August 2008
At 7:45am CT on Friday, 31 August 2007, I pulled a gas receipt at a Chicago suburb c-store marking the completion of what I submitted to the IBA as my 25th Iron Butt ride and 12th Bun Burner Gold. I covered 1,510 miles in 23 hours 40 minutes, riding from Miami Beach FL to Summit IL by way of Jacksonville, Atlanta, Nashville, Paducah, and East St. Louis. The most remarkable aspect of this ride was that–once again–it was only by the intervention of Divine Providence that I was able to complete it…
I began the ride by logging a Wachovia ATM slip in South Beach at 9:05am ET the previous day. The sun was bright, the skies were blue, the roads were dry and traffic was light, so I made excellent time for the first couple of hours northbound on I-95. Then somewhere around mile marker 162, I moved into the left lane and opened her up to pass a slow caravan of cagers. And just when I reached a point where there was nothing ahead of me but empty road, it happened: All of a sudden, the bike started wobbling in the front and fishtailing in the rear. And even though I hadn’t heard it or seen what caused it, I knew that my rear tire was flat. Really flat, and it got that way really fast. This was no slow leak like I’d experienced outside of Tallahassee a few months earlier. This was a blowout!

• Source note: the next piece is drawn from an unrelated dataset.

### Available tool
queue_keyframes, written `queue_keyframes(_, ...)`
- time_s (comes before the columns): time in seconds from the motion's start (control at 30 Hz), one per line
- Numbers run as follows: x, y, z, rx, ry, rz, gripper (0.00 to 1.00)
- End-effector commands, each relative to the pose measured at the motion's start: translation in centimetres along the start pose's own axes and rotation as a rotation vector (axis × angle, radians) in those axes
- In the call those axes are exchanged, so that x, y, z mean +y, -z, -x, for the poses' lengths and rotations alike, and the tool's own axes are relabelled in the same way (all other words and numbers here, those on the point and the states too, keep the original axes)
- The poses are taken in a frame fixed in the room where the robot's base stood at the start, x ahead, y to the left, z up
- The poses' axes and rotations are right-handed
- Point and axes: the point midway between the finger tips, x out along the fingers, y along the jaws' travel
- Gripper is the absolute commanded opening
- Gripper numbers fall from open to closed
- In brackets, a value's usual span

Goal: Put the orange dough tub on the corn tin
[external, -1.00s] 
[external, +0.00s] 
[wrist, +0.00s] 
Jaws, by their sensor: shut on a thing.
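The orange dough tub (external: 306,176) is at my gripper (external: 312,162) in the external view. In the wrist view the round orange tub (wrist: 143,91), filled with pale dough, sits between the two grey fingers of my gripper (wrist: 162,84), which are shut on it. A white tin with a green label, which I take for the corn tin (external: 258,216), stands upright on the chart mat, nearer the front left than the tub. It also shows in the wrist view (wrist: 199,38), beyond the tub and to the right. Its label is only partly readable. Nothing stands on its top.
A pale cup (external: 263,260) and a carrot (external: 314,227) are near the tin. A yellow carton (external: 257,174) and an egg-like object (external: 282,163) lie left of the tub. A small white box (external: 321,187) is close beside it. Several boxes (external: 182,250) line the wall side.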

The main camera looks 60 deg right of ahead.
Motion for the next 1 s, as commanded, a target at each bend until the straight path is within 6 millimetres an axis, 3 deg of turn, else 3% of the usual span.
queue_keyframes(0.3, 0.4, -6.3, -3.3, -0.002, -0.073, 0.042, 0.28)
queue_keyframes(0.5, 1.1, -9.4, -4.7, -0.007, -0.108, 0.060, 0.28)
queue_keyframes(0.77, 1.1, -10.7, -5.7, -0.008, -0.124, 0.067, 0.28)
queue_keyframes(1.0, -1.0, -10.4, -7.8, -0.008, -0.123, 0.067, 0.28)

The wobbling and fishtailing came on so suddenly and was so severe that the bike was weaving erratically over both lanes of the interstate (must’ve been one helluva show for the cagers behind me). My first thought was “This is it…” But imagining what it would feel like to have my body smeared down half a mile of asphalt like bloody butter over so much bread steeled my nerve: I firmed my grip on the handlebars and vowed to keep my “wheels on the road” for as long as I could.
I knew better than to touch my brakes in this situation. Instead, I eased off on the throttle, expecting the bike to stabilize as it decelerated. It should have, but it didn’t. Instead, the more I tried to keep the handlebars from jackknifing, the more the rear end would fishtail. And the more play I gave the handlebars, the more erratically I weaved from left to right. I am not sure why it happened this way, but I suspect that whatever stability I was gaining from deceleration was being lost as the rear tire was working its way off of the rim.

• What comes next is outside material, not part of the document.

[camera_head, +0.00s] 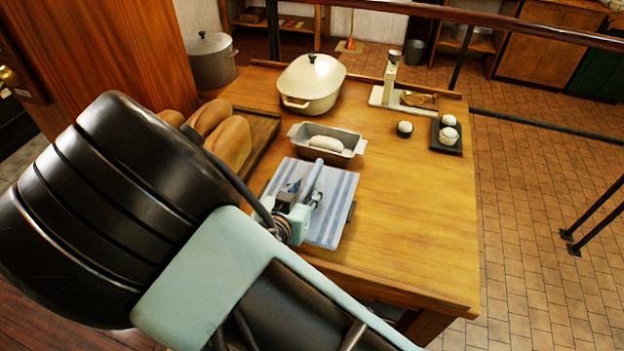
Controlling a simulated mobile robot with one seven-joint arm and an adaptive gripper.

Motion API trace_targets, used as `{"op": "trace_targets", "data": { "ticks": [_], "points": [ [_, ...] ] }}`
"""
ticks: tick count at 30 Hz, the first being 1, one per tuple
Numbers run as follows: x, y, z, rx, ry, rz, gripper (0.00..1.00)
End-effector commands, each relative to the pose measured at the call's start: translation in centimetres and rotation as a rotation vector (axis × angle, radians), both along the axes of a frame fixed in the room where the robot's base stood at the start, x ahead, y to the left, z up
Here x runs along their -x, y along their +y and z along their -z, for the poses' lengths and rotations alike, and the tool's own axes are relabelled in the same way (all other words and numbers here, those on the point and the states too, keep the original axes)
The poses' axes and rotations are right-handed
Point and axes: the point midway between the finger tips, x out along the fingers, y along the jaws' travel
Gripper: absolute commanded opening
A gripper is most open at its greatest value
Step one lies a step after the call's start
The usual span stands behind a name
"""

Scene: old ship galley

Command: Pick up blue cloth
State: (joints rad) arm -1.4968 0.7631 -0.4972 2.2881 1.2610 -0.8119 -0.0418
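A blue-and-white striped cloth (339,207) lies spread out near the left front part of the wooden table. A dark edge shows beneath its right side, perhaps a board or tray. My gripper (308,196) is over the left middle of the cloth, in front of part of it. It is small and partly covered by my own arm, so I cannot tell whether its fingers are open or touch the cloth.
On the table (420,220), a loaf pan with pale dough (338,133) stands just behind the cloth. Bread loaves (226,141) lie on a board to the left. A cream lidded pot (311,82), a scale (390,88) and a dark egg tray (447,148) stand farther back. The table's right front is clear.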

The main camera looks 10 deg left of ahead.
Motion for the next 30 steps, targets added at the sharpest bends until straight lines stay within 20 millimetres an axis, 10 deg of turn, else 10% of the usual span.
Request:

I had done everything I knew how to do, and even though I’d slowed to half the speed I was running when the blowout occurred, I still did not have full control over the bike. I knew I was losing the battle. I stopped wondering if I was going to go down, and started thinking about where and how it would happen. Before me and to my right was solid asphalt, but on my left was an open median, about forty feet wide sloping gently to the middle, covered with a bed of tall, thick green grass. The options were hard pavement or soft grass, so my choice was obvious.

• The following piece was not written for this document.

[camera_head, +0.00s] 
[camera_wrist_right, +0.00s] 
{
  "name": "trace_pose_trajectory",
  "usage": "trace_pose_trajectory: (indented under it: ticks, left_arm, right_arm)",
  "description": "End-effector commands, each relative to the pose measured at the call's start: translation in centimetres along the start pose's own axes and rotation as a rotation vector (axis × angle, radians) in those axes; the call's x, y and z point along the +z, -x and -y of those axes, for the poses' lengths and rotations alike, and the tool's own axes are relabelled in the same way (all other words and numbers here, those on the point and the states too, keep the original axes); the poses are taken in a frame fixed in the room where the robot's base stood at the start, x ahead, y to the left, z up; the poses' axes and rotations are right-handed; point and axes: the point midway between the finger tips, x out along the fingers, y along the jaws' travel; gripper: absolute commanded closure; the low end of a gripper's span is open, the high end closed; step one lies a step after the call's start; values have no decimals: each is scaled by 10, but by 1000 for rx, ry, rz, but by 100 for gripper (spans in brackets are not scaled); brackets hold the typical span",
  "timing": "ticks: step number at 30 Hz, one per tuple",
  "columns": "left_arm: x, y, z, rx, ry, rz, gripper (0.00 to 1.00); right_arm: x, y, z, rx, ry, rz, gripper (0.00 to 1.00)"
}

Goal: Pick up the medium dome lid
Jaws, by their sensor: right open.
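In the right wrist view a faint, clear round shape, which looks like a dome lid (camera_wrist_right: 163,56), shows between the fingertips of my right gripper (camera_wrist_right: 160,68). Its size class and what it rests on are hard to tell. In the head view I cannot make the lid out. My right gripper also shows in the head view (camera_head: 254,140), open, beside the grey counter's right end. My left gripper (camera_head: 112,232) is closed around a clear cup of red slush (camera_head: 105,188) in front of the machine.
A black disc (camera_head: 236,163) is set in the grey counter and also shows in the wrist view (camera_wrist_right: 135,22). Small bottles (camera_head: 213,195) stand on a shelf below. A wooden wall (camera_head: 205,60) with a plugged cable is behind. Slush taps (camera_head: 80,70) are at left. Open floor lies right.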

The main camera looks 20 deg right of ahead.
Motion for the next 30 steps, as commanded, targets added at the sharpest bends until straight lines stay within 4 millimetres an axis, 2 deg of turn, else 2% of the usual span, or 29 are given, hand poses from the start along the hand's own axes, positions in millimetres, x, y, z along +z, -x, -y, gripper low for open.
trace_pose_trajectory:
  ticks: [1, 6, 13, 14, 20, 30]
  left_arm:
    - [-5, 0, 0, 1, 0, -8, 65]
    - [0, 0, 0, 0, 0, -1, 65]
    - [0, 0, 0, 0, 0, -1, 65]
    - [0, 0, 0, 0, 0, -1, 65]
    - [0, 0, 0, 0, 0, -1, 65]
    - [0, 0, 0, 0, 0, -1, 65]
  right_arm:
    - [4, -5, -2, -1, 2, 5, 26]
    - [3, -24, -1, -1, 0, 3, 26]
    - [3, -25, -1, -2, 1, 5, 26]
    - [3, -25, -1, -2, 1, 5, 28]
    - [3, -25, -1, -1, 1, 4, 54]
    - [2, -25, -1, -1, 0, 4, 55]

Ever so gently, I leaned/eased/influenced/willed/somehow got my wildly wobbling wheels angled towards the median. I shot over the edge of the pavement, airborne just briefly before my wheels touched down in the grass. What happened next was so unexpected as to seem surreal: I did not go down! Instead, when my rear wheel landed in the deep blanket of soft grass and sandy soil, the bike immediately stabilized, then slowly rolled down to the bottom of the slope, and stopped. Still upright, and with me still in the saddle! I planted my feet, and thanked a merciful God for being able to do so.
The engine had died because the bike was still in fifth gear when it stopped, but I shifted down to neutral and she fired right up again. I then nursed her back up the slope to mile marker 164, my rear rim plowing up the grass as I went. I pulled my HOG manual out of my saddlebag, and luckily found a Harley-Davidson dealership only ten miles away. I called and they quickly came and towed me, changed the tire, and had me back on the road by 1:15pm. That left me with just enough time to twist my throttle and log the required 1500+ miles in under 24 hours.
Both Heaven and Harley-Davidson had come to my aid, and I won’t forget that. But I must also report that no cager stopped to offer me any assistance. Not the ones that I passed just before the blowout, who must have witnessed the entire spectacle. And not the ones who passed in both directions as I was flying off into the median, rolling down the slope, or fighting my way back up to the roadside. I won’t forget that, either.